Entre as diversas formas de violência que afetaram o país, a sexual é a mais esquecida, indica o Centro Nacional de Memória Histórica (CNMH) no documento que é apresentado nesta sexta-feira em Bogotá.
“Nenhum agente armado admite com franqueza ter estuprado, assediado ou prostituído à força uma vítima. É muito mais fácil confessar o desapossamento, o deslocamento forçado e inclusive o assassinato”, indica o relatório “A guerra inscrita no corpo.
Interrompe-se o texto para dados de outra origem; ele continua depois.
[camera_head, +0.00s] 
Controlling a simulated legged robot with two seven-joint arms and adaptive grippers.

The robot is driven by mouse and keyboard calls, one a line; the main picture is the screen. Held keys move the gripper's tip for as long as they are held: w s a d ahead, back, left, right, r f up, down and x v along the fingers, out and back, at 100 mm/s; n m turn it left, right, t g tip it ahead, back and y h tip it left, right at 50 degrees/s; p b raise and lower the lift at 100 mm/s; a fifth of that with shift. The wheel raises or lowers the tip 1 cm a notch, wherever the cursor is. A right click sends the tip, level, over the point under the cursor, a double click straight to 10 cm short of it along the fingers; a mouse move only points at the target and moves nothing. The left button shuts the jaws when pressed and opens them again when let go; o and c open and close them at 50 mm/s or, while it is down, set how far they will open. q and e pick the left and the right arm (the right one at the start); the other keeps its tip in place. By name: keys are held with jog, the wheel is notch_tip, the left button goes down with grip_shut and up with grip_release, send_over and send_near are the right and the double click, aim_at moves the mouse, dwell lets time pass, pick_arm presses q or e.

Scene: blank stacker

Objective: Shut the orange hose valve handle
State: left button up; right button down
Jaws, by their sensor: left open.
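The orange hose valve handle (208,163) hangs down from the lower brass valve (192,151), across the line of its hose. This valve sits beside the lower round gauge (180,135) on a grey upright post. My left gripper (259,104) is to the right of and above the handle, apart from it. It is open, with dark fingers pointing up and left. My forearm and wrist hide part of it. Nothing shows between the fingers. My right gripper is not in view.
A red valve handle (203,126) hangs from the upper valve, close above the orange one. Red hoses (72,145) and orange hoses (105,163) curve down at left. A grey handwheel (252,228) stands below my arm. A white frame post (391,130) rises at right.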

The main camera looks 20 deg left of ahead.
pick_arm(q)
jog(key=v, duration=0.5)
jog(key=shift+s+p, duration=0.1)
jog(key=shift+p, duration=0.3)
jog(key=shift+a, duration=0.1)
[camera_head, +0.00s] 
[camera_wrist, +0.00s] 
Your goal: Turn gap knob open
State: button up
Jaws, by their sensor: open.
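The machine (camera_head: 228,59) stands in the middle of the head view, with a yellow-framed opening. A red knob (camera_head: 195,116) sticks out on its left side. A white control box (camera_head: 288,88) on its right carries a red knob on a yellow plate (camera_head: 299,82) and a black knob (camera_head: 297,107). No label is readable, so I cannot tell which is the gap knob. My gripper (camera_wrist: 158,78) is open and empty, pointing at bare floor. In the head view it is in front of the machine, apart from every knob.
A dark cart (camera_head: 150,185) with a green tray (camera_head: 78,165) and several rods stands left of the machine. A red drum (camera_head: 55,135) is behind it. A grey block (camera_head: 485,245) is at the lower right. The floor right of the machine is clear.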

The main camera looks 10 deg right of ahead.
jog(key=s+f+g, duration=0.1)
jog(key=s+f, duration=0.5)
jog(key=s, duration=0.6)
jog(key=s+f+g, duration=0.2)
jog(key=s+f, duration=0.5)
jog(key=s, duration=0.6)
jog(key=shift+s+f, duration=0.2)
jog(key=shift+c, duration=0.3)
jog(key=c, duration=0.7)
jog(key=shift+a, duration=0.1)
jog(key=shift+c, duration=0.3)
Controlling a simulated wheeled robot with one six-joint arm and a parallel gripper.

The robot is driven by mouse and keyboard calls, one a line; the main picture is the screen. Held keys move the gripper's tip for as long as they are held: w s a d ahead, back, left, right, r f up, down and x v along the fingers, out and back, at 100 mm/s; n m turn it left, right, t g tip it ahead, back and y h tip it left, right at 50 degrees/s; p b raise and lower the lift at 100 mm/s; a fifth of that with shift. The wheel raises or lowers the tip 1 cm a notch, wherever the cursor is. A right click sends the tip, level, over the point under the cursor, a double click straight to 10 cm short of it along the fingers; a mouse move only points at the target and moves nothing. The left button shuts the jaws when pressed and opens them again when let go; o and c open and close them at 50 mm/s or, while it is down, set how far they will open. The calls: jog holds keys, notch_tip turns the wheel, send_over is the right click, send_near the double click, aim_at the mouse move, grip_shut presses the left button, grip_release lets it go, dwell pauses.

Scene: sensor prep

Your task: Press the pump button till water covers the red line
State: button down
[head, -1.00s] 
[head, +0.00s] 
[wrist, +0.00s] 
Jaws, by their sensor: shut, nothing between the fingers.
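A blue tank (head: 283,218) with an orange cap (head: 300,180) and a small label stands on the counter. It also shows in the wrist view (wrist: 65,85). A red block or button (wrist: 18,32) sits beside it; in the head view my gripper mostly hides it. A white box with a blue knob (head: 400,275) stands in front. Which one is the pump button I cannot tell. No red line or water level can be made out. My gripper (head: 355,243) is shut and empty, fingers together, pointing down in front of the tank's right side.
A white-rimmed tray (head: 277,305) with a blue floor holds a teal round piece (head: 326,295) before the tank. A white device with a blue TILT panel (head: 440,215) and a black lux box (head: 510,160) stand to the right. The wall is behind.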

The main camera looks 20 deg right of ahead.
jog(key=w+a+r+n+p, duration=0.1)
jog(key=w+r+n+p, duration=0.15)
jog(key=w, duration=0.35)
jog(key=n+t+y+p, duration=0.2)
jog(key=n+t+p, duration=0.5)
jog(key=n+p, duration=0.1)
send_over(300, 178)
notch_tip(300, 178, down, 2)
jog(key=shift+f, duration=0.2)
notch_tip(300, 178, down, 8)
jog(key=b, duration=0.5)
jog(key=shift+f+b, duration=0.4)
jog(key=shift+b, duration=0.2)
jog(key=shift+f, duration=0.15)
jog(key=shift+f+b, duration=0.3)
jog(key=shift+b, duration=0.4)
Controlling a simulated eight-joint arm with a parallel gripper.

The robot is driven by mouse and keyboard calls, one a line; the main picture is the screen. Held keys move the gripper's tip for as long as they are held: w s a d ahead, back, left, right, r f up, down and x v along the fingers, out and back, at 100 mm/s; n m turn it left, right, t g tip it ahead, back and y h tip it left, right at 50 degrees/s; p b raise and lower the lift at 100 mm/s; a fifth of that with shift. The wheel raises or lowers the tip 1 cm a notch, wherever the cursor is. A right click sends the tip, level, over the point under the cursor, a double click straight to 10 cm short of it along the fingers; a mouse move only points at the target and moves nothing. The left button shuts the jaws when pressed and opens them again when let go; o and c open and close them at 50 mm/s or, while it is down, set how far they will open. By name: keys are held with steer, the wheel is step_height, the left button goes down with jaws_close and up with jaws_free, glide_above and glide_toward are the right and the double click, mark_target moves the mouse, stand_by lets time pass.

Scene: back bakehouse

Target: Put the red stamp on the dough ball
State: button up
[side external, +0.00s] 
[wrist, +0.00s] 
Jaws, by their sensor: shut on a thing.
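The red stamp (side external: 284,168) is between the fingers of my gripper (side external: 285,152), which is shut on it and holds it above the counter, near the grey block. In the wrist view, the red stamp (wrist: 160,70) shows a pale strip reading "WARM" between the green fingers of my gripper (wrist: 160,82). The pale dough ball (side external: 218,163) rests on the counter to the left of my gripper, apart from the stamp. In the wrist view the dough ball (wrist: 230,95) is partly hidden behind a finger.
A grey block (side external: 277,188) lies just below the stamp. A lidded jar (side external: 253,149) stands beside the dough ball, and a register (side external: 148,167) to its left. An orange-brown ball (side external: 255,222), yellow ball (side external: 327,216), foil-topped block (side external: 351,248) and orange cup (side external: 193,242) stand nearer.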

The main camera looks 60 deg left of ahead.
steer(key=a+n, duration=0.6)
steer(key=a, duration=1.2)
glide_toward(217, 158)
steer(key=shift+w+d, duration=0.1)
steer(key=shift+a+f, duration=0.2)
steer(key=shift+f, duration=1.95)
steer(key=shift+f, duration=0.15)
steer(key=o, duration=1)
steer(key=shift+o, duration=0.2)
Relatório Nacional de Violência Sexual no Conflito Armado”.
Desde a década de 1960 e até 20 de setembro de 2017, foram registradas 15.076 vítimas de delitos contra a liberdade e a integridade sexual, indicou o CNMH, que se apoiou em testemunhos e organizações de mulheres vítimas.
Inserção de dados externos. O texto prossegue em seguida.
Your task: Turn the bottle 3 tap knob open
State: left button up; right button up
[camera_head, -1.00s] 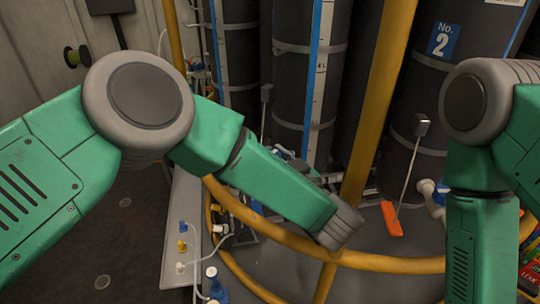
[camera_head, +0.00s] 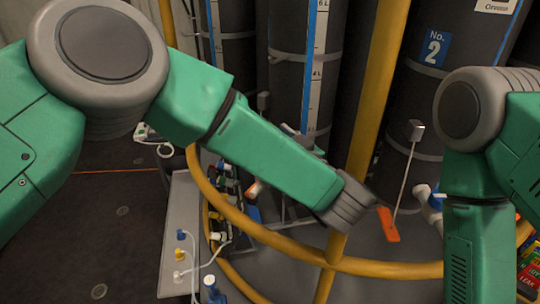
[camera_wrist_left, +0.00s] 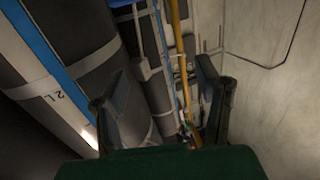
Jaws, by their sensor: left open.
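I cannot single out the bottle 3 tap knob in either view. A dark bottle labelled No. 2 (camera_head: 412,85) stands at the right in the head view, and its label is the only readable number. My left arm crosses the head view with its hand end hidden behind its own wrist. In the left wrist view my left gripper (camera_wrist_left: 163,98) is open, with its two dark fingers apart and nothing between them. Beyond it are a dark bottle with a blue and white scale strip (camera_wrist_left: 58,92) and a yellow pole. My right gripper is out of view below the right forearm.
A yellow rail (camera_head: 395,270) and upright pole (camera_head: 378,90) stand before the bottles. An orange paddle (camera_head: 388,224) on a rod hangs near bottle 2, beside a blue-handled fitting (camera_head: 438,197). Small coloured fittings sit on a grey ledge (camera_head: 177,215).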

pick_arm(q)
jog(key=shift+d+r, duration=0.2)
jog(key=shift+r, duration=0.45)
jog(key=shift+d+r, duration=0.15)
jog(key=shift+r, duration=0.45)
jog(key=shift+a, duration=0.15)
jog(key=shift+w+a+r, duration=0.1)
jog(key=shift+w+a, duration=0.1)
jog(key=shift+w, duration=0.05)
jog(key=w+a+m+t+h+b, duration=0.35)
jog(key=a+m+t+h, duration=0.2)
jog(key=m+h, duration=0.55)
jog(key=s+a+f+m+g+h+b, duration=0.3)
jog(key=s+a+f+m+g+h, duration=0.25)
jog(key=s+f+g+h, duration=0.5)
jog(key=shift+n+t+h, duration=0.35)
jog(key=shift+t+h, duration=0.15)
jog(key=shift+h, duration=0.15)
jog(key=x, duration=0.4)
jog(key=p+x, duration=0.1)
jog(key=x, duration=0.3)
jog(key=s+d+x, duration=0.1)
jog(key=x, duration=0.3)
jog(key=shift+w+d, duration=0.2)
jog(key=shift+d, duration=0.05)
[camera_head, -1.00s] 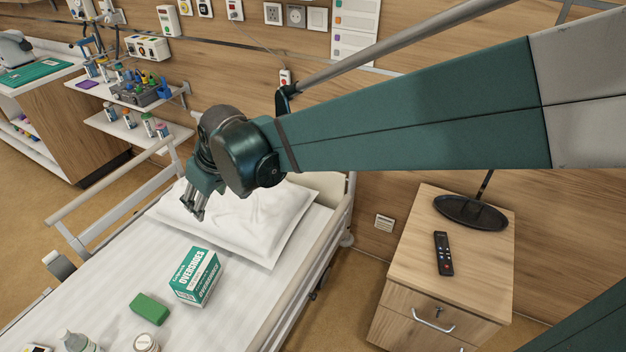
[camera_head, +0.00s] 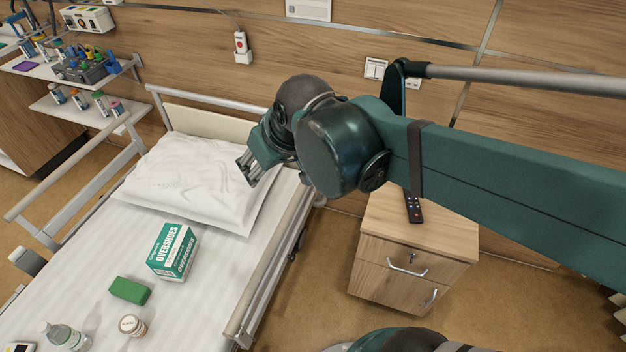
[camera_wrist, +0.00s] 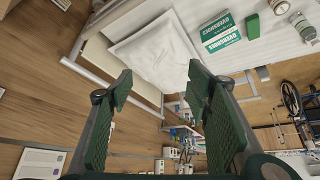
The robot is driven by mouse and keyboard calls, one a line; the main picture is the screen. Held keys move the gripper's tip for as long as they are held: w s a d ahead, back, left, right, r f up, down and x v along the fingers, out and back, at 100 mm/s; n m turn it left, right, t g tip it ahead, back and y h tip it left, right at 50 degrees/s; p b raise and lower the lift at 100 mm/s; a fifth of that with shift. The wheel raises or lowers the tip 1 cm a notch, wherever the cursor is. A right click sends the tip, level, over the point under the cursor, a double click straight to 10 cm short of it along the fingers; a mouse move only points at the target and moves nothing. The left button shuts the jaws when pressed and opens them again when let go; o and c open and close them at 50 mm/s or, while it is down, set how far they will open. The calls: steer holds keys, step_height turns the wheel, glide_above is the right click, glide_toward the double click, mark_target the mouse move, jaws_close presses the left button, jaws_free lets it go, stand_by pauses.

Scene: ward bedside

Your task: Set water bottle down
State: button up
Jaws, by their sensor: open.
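My gripper (camera_head: 248,170) is open and empty, raised over the right side of the pillow, well apart from the bottle. In the wrist view, nothing is between the two fingers of my gripper (camera_wrist: 160,85).
On the bed are a white pillow (camera_head: 190,180), an overshoes box (camera_head: 172,252), a green block (camera_head: 130,291) and a small jar (camera_head: 132,327). The bed's side rail (camera_head: 270,270) runs along the right. A bedside cabinet (camera_head: 410,255) stands beyond it.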

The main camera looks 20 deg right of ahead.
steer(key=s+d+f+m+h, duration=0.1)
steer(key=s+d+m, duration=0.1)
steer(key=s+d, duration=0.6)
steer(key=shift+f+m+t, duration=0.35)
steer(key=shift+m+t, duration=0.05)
Os paramilitares foram responsáveis por 4.837 casos (32,2 %), e as guerrilhas por 4.722 (31,5 %).
“As guerrilhas exerceram violência sexual de forma constante, em intensidade relativamente baixa”, enquanto os paramilitares, desmobilizados em 2006, a praticaram “como uma clara modalidade associada às estratégias para instaurar terror”, afirma o CNMH.
Agentes do Estado (206 casos) e grupos armados posteriores à desmobilização dos paramilitares (950) também figurem entre os exemplos documentados, e em quase 4.000 casos não foi possível estabelecer o responsável.
Um total de 91,6 % das vítimas eram meninas, adolescentes e mulheres adultas.
Além do estupro, escravidão sexual e prostituição forçada, há outras modalidades que afetam os direitos sexuais ou reprodutivos, como a esterilização, o aborto e o planejamento forçados.
– Farc “oferecerão a verdade” –
Os paramilitares se desmobilizaram em 2006, após um acordo com o governo do então presidente Álvaro Uribe, enquanto seu sucessor, Juan Manuel Santos, assinou um acordo de paz há um ano com a já desarmada guerrilha e agora partido das Farc, e está em diálogos com os rebeldes do ELN.
O relatório é divulgado em um momento em que o Congresso está votando a regulamentação da Jurisdição Especial para a Paz (JEP), o sistema encarregado de julgar os delitos atrozes, e que prevê penas alternativas à prisão aos que confessarem seus crimes, repararem as vítimas e se comprometerem a nunca mais exercer a violência.
Nesse sentido, o CNMH pede às Farc que reconheçam “os atos de violência sexual pelos quais são responsáveis, como parte das medidas de reparação e vontade de paz que o processo atual demanda”.
O ex-chefe negociador das Farc, Iván Márquez, indicou que essa organização está disposta a “oferecer a verdade” ante os tribunais especiais.
“Não estou negando que em um longo conflito tenha havido problemas desta índole. (…) Não vamos prejulgar, nem pretender que condenem nenhum dos envolvidos no conflito até que esclareçam sua situação ante a JEP”, afirmou à rede CNN em espanhol.
A violência sexual no âmbito do conflito aumentou entre os anos 2000 e 2005, quando ocorreram 45,7% dos casos, “em concordância com a arremetida paramilitar, a implementação de seu projeto armado e o fortalecimento e recrudescimento das ações das guerrilhas”, segundo o documento.
Cinco décadas de conflito na Colômbia deixaram 7,5 milhões de vítimas, entre mortos, desaparecidos e deslocados.